The Sarbanes-Oxley Act of 2002 requires companies that are subject to U.S. reporting requirements to establish and maintain a system of internal control over financial reporting and periodically assess the effectiveness of that system. National Instrument 52-109 of the Canadian securities administrators imposes similar requirements on companies that are reporting issuers in Canada. Both the U.S. and Canadian rules require the use of a recognized framework against which to measure and evaluate the design, assessment and effectiveness of a public company’s internal control over financial reporting. Although several other frameworks exist, the vast majority of U.S. and Canadian public companies have been using the framework developed by the Committee of the Sponsoring Organizations of the Treadway Commission (COSO) that was released in 1992 (the Original COSO Framework). Recently, COSO has released an updated version of its framework (the 2013 COSO Framework) which, among other objectives, expands the application of internal controls to address operations and reporting objectives and the identification of, response to and mitigation of risk; and clarifies the requirements for determining what constitutes effective internal control. Every U.S. and Canadian public company using the Original COSO Framework will have to assess the changes to COSO’s framework in order to determine whether, and to what extent, any changes to its own system of internal control over financial reporting will be necessary.
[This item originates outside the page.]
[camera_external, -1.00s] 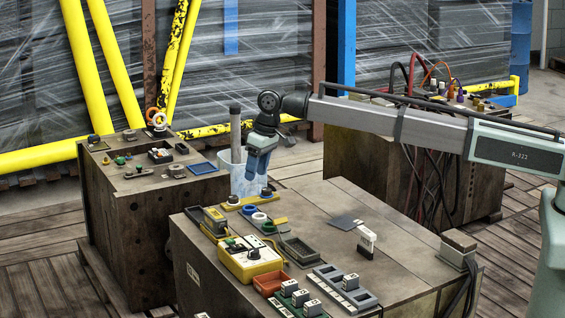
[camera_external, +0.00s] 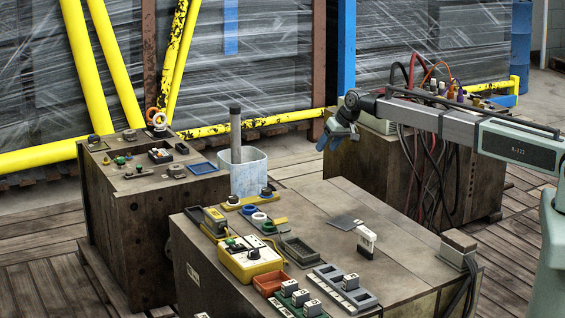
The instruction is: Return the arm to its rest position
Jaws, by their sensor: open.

The Original COSO Framework was released more than 20 years ago, and since that time business and operating environments have changed dramatically, becoming increasingly complex, technologically driven and global. The needs of investors are also evolving, as they seek greater transparency and accountability for the integrity of internal control systems that support business decisions, governance and improved detection and prevention of fraud.
The 2013 COSO Framework sets out 17 guiding principles, organized around the original five components of the framework (Control Environment, Risk Assessment, Control Activities, Information and Communication and Monitoring Activities), to help companies design and evaluate internal control systems. Those principles were derived from the Original COSO Framework and the principles that were developed and articulated in COSO’s 2006 Internal Control Over Financial Reporting — Guidance for Smaller Public Companies. Except in rare circumstances, each of the 17 principles should generally be relevant to all companies.
One example of the changes from the Original COSO Framework to the 2013 COSO Framework is the topic of identifying and responding to risks. The 2013 COSO Framework includes more detailed discussion about risk assessment concepts, including those related to inherent risk, risk tolerance, how risks may be managed and linkage between risk assessment and control activities. Unlike the Original COSO Framework, it explicitly includes the concept of considering the potential for fraud risk when assessing risks to the achievement of an organization’s objectives (see Principle 8 below). The 2013 COSO Framework identifies various ways that fraudulent reporting can occur, including:
- management bias, for example, in selecting accounting principles
- degree of estimates and judgments in external reporting
- fraud schemes and scenarios common to the entity’s industry sector and market
- nature of technology and management’s ability to manipulate information
- unusual or complex transactions subject to significant management influence
- management vulnerability for potential schemes to circumvent existing control activities
The five components and 17 principles comprise the criteria that management should use in designing internal controls and in assessing whether the internal controls are effective. In order for a company’s internal controls to be effective, generally all of the components and relevant principles must be present and functioning.
The 2013 COSO Framework
The 17 principles supporting the components of an effective internal control system are listed below, organized by the five system components to which they relate:
- The organization demonstrates a commitment to integrity and ethical values.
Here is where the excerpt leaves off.